Exercise brief. Print, please, exactly and only the lines between the line holding "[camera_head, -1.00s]" and the line holding "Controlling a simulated", inclusive, omitting any pictures.

Dataset excerpt:
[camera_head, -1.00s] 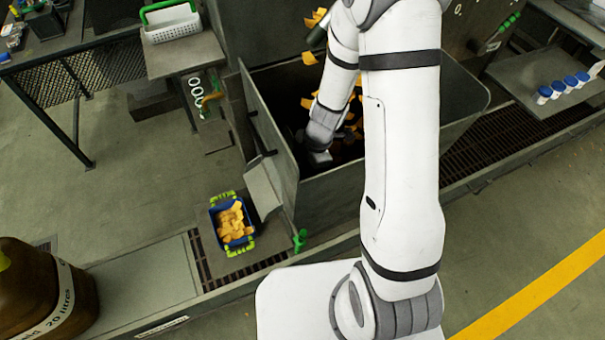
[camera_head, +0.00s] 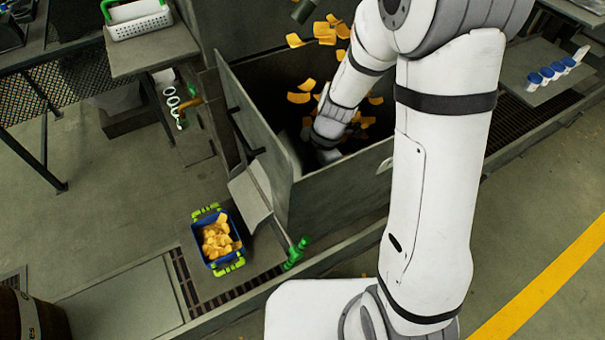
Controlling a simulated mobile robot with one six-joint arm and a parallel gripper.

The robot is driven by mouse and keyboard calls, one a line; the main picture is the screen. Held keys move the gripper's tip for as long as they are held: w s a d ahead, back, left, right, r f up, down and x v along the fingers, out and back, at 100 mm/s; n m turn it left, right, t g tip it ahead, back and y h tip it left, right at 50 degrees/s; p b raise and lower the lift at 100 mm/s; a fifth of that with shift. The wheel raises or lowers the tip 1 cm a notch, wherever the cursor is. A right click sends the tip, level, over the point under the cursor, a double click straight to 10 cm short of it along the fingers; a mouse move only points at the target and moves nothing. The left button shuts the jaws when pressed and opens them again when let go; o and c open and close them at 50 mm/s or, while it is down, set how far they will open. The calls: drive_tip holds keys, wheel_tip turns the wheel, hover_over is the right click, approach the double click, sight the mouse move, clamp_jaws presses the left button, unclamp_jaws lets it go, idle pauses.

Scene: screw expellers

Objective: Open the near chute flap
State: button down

* * *

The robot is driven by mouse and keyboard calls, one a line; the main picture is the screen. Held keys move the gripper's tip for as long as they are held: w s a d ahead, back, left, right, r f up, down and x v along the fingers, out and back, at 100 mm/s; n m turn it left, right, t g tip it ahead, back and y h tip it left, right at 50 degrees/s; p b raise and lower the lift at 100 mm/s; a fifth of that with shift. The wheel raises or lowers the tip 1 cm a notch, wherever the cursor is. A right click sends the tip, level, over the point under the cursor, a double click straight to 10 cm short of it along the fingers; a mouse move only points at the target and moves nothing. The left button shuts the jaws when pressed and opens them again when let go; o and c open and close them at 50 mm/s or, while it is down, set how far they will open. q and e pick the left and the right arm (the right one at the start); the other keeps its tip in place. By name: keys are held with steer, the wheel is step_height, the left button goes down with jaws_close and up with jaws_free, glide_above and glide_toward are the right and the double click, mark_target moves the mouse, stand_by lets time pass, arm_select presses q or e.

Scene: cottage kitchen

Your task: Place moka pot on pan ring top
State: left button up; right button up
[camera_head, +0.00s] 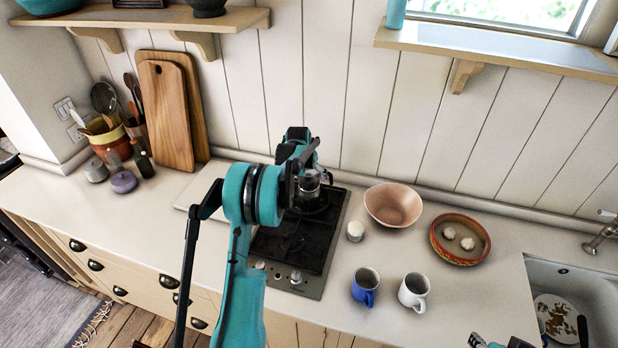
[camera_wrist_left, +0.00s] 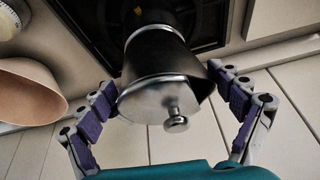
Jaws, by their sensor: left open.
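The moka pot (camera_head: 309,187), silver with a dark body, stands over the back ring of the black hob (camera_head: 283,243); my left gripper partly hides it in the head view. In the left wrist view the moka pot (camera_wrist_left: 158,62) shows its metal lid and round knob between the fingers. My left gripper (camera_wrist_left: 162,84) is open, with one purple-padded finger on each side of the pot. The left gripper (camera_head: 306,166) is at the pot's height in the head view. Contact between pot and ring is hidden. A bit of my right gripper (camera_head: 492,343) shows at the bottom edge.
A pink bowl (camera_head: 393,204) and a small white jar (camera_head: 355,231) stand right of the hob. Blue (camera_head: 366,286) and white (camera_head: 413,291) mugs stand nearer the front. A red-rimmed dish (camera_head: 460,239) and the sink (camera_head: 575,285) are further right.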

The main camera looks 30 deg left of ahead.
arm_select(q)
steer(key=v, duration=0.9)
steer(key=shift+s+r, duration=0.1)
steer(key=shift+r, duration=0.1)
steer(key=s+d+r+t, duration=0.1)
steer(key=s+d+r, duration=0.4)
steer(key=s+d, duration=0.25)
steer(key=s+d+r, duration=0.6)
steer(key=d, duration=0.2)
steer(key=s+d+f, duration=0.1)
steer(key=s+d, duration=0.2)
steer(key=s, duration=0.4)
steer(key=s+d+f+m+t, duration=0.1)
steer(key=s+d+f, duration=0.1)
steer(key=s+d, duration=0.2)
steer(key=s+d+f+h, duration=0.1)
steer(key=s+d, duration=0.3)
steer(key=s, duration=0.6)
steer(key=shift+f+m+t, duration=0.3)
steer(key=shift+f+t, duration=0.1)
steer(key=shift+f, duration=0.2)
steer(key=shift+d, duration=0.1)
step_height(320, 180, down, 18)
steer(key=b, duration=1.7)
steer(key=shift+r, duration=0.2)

Answer below.
[camera_head, -1.00s] 
[camera_head, +0.00s] 
Controlling a simulated mobile robot with one six-joint arm and a parallel gripper.

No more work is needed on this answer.